The impact on Google, whose app store has more users but makes less revenue, is less clear. Unlike Apple, Google lets other app stores run on Android phones, and Google also tends to be more lenient on fees. But Epic is also suing Google, and critics have accused the search giant of resorting to intimidation, too. During a Senate hearing on app stores in April, Jared Sine, chief business affairs and legal officer for Match, a big advertiser with Google, testified that Google representatives called his company the night before to interrogate him about the prepared Senate remarks. “They could hurt us in big ways,” Sine told the senators. “We’re all afraid.” A Google lawyer at the hearing said the company would “never threaten” partners.
In the end, Google, which declined to comment on the ruling, will probably have to follow whatever action Apple takes on payments.

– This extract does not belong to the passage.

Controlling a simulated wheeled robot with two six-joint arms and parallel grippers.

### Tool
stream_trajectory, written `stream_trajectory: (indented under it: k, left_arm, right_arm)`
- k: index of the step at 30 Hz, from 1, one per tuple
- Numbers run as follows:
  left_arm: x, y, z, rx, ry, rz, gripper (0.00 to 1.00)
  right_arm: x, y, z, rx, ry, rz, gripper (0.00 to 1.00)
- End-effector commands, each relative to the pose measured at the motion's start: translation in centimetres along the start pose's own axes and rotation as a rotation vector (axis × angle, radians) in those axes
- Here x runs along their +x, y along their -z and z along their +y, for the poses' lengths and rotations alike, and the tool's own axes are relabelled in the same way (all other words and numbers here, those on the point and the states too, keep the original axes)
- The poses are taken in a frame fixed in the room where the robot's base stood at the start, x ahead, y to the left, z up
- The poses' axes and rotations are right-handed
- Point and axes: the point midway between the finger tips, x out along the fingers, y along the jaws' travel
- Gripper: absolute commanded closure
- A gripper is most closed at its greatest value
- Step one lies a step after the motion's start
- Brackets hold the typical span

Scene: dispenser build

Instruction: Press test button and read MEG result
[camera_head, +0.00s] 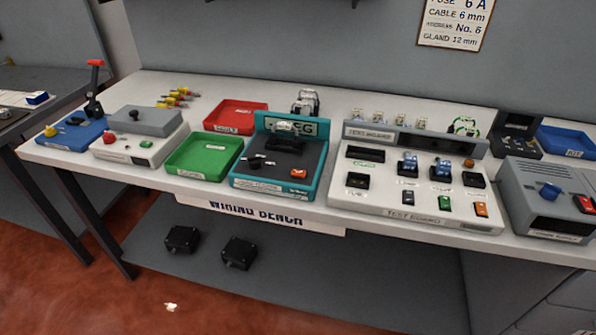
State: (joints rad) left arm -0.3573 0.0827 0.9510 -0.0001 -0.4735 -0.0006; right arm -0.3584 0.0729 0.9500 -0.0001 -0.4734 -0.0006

Apple’s biggest critics see payments as just the beginning. After the ruling, members of Congress from both parties called for new anti-monopoly laws. Several bills under proposal would curb the special access Apple and Google sometimes give their own apps and would force Apple to let outside app stores operate on its devices. Still, even those measures wouldn’t necessarily undo the leaders’ dominance. After a regulatory beating in Europe, Google had to set up a choice screen on Android devices letting consumers pick its search engine or smaller rivals. Most still selected Google.
Developers that imagine windfalls from app store overhauls know these won’t come overnight—or that easily. These businesses must still persuade consumers to skip out on payment methods that Apple and Google offer with a few simple taps. “People generally do whatever is easier,” says Bos. “And we have more than a decade of people being conditioned to just pay in the app.”